** begin **

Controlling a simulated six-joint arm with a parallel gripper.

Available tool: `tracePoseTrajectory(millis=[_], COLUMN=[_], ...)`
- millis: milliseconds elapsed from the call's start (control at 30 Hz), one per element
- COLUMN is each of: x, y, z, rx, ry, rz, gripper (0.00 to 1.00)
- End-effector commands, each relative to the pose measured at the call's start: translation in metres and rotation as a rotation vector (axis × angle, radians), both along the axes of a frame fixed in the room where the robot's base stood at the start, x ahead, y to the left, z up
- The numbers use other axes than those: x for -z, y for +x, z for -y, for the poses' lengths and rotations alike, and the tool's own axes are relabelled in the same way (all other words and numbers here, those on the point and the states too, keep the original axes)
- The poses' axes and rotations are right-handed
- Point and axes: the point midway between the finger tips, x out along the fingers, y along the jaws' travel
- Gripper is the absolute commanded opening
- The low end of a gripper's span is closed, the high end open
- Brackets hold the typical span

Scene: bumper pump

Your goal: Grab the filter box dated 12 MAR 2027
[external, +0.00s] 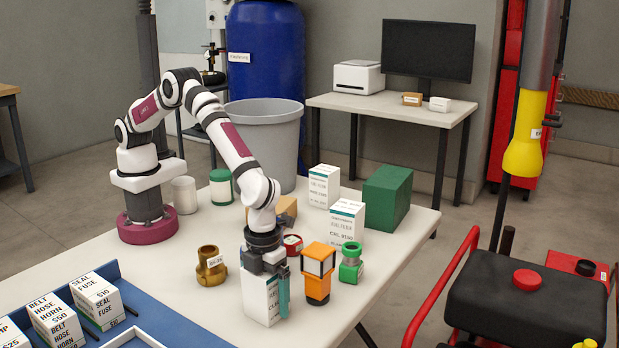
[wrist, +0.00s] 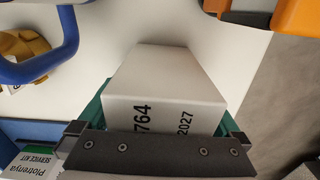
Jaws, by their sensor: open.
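A white filter box (external: 257,301) stands upright near the front of the table, below my gripper (external: 268,287). My gripper is open, with its teal fingers beside the box. In the wrist view the same white box (wrist: 165,75) lies between the fingers, and its print shows "764" and "2027"; the rest of the date is hidden by my gripper. Two similar white boxes with teal bands stand farther back, one at the back (external: 322,188) and one nearer (external: 345,228). Their dates are too small to read.
An orange-and-black part (external: 318,272), a green part (external: 351,262) and a red ring (external: 292,244) stand right of the box. A brass fitting (external: 211,266) stands left. A green block (external: 387,197) is behind. A blue tray (external: 160,322) with labelled boxes is at front left.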

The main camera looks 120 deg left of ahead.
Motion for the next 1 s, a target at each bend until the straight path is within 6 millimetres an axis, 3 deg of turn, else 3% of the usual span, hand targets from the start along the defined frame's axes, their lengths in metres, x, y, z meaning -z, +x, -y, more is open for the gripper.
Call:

** end **

### [The request]
In the lines above, find each one with "lengths" and list it.

### [The reply]
- The numbers use other axes than those: x for -z, y for +x, z for -y, for the poses' lengths and rotations alike, and the tool's own axes are relabelled in the same way (all other words and numbers here, those on the point and the states too, keep the original axes)
Motion for the next 1 s, a target at each bend until the straight path is within 6 millimetres an axis, 3 deg of turn, else 3% of the usual span, hand targets from the start along the defined frame's axes, their lengths in metres, x, y, z meaning -z, +x, -y, more is open for the gripper.

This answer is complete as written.